前言
最近开始看Kafka源码了,首先从网络I/O开始阅读源码,本文从客户端代码开始分析,了解kafka在客户端是如何处理网络请求的
正文
Kafka客户端网络I/O使用了Java Nio,这里复习一下Java Nio上面重要的泪:
- SocketChannel:客户端通道,对于底层字节数据的读取和写入就发生在通道上,常用的是channel.read(buffer),channel.write(buffer)方法,表示读取到缓冲区和从缓冲区发送数据
- Selector:选择器,Channel会发送读事件和写事件,Selector可以选择键的方式监听事件的发生
- SelectionKey:选择键,可以通过channel.register(selector)将通道注册到Selector上,然后返回SelectorKey,当读写事件发生的时候可以通过SelectorKey找到对应的通道,从而执行对应的读写方法
Nio的具体使用方法就不再赘述了,netty篇就完全讲过。。。。
kafka通过封装上诉这三个核心类来实现自己的客户端网络I/O,下面看一下具体实现
KafkaChannel
KafkaChannel包装了SocketChannel,同样负责底层数据的读写
//唯一id
private final String id;
//key和channel
private final TransportLayer transportLayer;
private final int maxReceiveSize;
//分配内存
private final MemoryPool memoryPool;
//接收缓存
private NetworkReceive receive;
//发送缓存
private Send send;
TransportLayer有多种实现模式,ssl模式、加密ssl模式和纯文本模式,这里使用PlaintextTransportLayer纯文本模式
public class PlaintextTransportLayer implements TransportLayer {
private final SelectionKey key;
private final SocketChannel socketChannel;
PlaintextTransportLayern封装了SelectionKey和SocketChannel,具体write和read方法就是在这里调用的
public void setSend(Send send) {
if (this.send != null)
throw new IllegalStateException("Attempt to begin a send operation with prior send operation still in progress, connection id is " + id);
this.send = send;
this.transportLayer.addInterestOps(SelectionKey.OP_WRITE);
}
这是KafkaChannel的setSend方法,send字段是即将发送的数据,通过设置setSend来设置这个字段,并且注册OP_WRITE事件来发送,从这里可以看出来一个KafkaChannel一次只能处理一个发送请求。

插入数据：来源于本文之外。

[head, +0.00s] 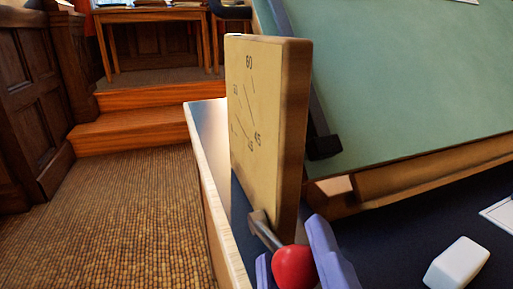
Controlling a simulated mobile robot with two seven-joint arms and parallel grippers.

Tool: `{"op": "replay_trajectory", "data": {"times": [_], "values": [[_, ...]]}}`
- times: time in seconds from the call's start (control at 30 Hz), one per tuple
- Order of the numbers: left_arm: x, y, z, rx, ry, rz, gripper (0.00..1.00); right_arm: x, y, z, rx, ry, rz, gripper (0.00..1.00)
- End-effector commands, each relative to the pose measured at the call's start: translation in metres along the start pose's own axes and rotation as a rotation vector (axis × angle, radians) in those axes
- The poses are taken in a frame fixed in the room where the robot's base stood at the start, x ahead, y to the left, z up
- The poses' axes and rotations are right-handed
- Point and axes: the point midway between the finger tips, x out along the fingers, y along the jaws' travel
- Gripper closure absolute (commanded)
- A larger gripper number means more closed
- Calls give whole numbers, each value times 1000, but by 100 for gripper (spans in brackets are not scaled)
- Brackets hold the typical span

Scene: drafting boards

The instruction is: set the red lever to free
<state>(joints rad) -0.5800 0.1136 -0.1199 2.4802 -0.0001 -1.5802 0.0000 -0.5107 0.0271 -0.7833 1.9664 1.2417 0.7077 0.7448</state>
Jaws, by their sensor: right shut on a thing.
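The red lever has a round red knob (294,268) on a short metal arm (267,232). The arm comes from the lower part of an upright wooden plate (267,120) and slants down to the right, toward me. The plate's face carries line marks and numbers; 60 and 45 can be read, others are too slanted to read, and I see no word "free". My right gripper (293,258) has its pale purple fingers on both sides of the knob and is shut on it, at the bottom edge of the view. My left gripper is not in view.
A tilted green drafting board (405,80) with a dark bar along its left edge stands behind the plate. A white block (457,263) and a pale sheet (500,217) lie on the dark surface at right. Wooden steps (140,131) and a table (150,14) are farther back left.

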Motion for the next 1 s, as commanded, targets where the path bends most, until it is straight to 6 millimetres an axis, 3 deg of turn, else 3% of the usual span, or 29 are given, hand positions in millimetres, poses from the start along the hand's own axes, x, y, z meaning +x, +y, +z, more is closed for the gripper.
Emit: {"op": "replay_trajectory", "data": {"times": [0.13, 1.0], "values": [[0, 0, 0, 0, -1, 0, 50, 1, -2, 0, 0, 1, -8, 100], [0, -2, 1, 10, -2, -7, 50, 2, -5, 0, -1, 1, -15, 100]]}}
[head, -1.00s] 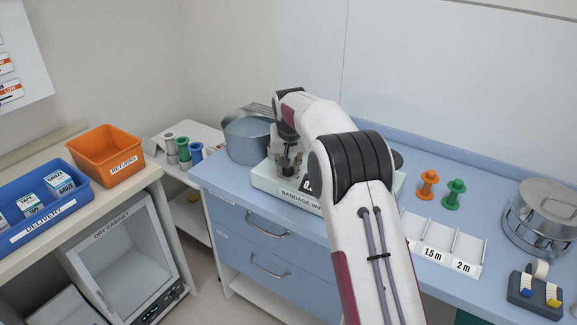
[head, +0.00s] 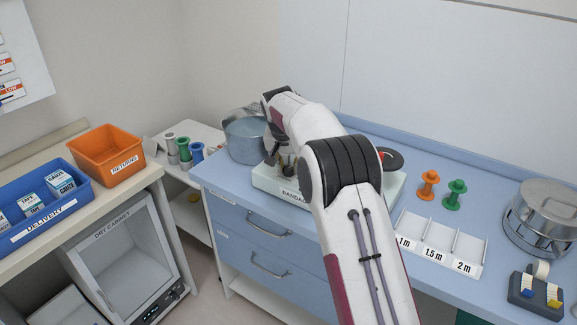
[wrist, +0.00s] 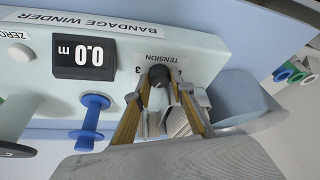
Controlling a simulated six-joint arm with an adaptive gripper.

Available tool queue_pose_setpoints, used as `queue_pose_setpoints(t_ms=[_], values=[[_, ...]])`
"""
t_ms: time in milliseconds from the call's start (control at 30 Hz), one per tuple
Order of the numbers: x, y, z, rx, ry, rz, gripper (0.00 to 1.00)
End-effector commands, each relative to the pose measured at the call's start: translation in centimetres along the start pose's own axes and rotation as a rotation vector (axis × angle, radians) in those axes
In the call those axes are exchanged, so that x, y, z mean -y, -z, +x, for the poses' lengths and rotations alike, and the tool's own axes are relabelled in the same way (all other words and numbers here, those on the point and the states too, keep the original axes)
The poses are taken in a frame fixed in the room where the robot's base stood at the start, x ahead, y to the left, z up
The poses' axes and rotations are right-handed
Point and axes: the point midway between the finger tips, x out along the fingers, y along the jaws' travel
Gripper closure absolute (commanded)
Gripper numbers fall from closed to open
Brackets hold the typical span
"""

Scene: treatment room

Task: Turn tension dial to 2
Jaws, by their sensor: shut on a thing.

++这里的Send对象,实际上就是对ByteBuffer(发送缓存)封装,它主要包含了将要发往的节点ID信息、buffer大小、是否发送完毕等信息++
如果需要向服务端发送数据,只需要调用setSend方法来添加写事件,就可以让事件驱动调用发送,下面看一下真正的读写方法
read方法
public NetworkReceive read() throws IOException {
NetworkReceive result = null;
if (receive == null) {
receive = new NetworkReceive(maxReceiveSize, id, memoryPool);
}
receive(receive);
if (receive.complete()) {
receive.payload().rewind();
result = receive;
receive = null;
} else if (receive.requiredMemoryAmountKnown() && !receive.memoryAllocated() && isInMutableState()) {
//pool must be out of memory, mute ourselves.
mute();
}
return result;
}
read方法中调用receive方法,而NetworkReceive实际上就是对Buffer的封装,如果判断读取完毕会返回NetworkReceive对象
private long receive(NetworkReceive receive) throws IOException {
return receive.readFrom(transportLayer);
}
receive方法实际调用了NetworkReceive的readFrom方法,传入的参数是transportLayer,因为transportLayer里面保存了SocketChannel,从这里可以得知readFrom方法一定调用了SocketChannel.read(buffer)方法
public long readFrom(ScatteringByteChannel channel) throws IOException {
int read = 0;
//判断buffer是否还有空间
if (size.hasRemaining()) {
int bytesRead = channel.read(size);
if (bytesRead < 0)
throw new EOFException();
read += bytesRead;
//如果没有空间了说明装满了
if (!size.hasRemaining()) {
size.rewind();
int receiveSize = size.getInt();
if (receiveSize < 0)
throw new InvalidReceiveException("Invalid receive (size = " + receiveSize + ")");
if (maxSize != UNLIMITED && receiveSize > maxSize)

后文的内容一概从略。